#148 – Dick Bernard: Harry Reid and me.

So, Nevada Sen. Harry Reid is being drawn and quartered for remarks made about candidate Barack Obama in the run-up to the 2008 Presidential election. “There but for the grace of God go I”, and probably most everyone else, of any ethnicity, anywhere.
As a good friend of mine is wont to say “give me a break!”
Let’s take two days ago, just for instance.
It was Sunday, and I was at Church, this particular day taking care of a social justice table about my particular passion, Haiti.
A few of us were visiting at the neighboring table, including a man of, shall we say, very dark complexion, and an interesting accent to his English. “Where’re you from?”, I asked, since I was curious.
“Minnesotan”, he said…and it took awhile for his puckish grin to appear. He’d heard this one before.
It was awkward for a bit. He was Ethiopian, he finally said, had been here for quite a long while. There are plenty of Christians in Ethiopia, and also, as I began to insert foot in mouth once again, Jews as well – I’d seen a group of these black Ethiopian Jews in Israel in 1996….
Upstairs in church my long-time and great friend John was ushering. We said ‘hello’ as usual, and I got to thinking back two or three years ago when he and another friend of mine in another state were helping me set up an earlier rendition of this blog. I sent a brief e-mail to the other guy about my African-American friend, John, but by mistake I copied John on the e-mail.
I immediately apologized to John for the stupidity – his ethnicity had absolutely nothing to do with anything I was talking about with the other guy – and the matter was over in an instant. My guess is that John is used to gaffes like mine on the race issue. But it has stuck in my mind. And perhaps in his, too.
The one who says that they’ve never thought, or talked, negatively or apprehensively about someone who looks different than they do is not being truthful. I’ve been to homogeneous countries where most everybody looked alike (except for we tourists) and we were all white.
We grow up with said and unsaid messages that are imprinted.
I do family history, and I was taken aback when Aunt Mary on my German side, born in 1913 and lifelong North Dakotan, wrote in the early 1990s about the horses she remembered on the North Dakota farm. King, Queen, Kernal, Sally, Nelly, Sylvia, then “I think Old George and Nigger were part bronco”, Prince, Lady…. Horses were truly a part of the family in those old days, and, I suppose, “Nigger” was a black horse, but….

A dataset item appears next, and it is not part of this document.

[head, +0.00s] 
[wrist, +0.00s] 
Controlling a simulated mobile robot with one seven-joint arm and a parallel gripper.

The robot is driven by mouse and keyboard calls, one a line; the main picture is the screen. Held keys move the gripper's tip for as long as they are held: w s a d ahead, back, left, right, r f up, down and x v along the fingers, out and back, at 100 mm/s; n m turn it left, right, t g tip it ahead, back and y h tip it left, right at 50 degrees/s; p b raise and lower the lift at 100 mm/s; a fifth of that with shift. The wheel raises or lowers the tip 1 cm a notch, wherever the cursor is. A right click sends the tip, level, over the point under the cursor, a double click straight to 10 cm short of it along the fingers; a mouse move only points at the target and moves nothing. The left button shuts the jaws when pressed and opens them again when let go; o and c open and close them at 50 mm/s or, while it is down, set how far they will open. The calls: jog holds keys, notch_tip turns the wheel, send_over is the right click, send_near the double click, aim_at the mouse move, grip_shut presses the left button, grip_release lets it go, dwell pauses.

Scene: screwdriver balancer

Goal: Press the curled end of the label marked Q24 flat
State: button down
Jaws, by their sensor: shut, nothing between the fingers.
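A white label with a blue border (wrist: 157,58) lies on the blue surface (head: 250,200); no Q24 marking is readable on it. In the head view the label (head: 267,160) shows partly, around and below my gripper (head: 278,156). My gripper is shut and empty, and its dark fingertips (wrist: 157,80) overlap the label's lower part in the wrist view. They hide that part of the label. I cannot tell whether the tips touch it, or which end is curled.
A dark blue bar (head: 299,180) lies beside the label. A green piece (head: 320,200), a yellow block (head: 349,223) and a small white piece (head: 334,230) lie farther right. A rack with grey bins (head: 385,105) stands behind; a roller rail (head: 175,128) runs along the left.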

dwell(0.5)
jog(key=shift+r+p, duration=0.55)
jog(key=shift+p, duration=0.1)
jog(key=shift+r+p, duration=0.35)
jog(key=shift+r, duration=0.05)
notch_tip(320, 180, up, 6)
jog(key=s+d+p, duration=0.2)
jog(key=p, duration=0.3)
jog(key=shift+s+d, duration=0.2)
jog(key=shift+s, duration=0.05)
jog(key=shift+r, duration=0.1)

(I picked these words out of the family history I wrote. Initially I was going to edit out that word, but I’m glad I didn’t…some years later we found a batch of letters from 1905-06 from the farm kin in Wisconsin where on occasion “nigger” and “Jew” popped in as well.)
It’s a problem, and Harry Reid will survive it – since, after all, it’s rank hypocrisy for anyone to cast judgement on the man for such a statement in our still race-sensitive society. Similarly, it is unfair to “judge the book by its cover”…being white, or black (or blue or green or whatever) is no criteria for goodness, or badness.
This goes all ways, and it’s no fun to experience it first hand.
I remember my first trip to Haiti in 2003. I’d been there all of two days, and we were being briefed by victims of heinous crimes in the slums of Port au Prince during the 1991-94 coup time. It was very, very powerful. At the end, we went around to shake hands with the participants, men and women. One of the men refused my hand. I hadn’t said a word in the presentation, and I knew nothing about Haiti. I reminded him of someone, I’d guess. I wonder who.
Best we all learn by bits and pieces. It’s all we can do.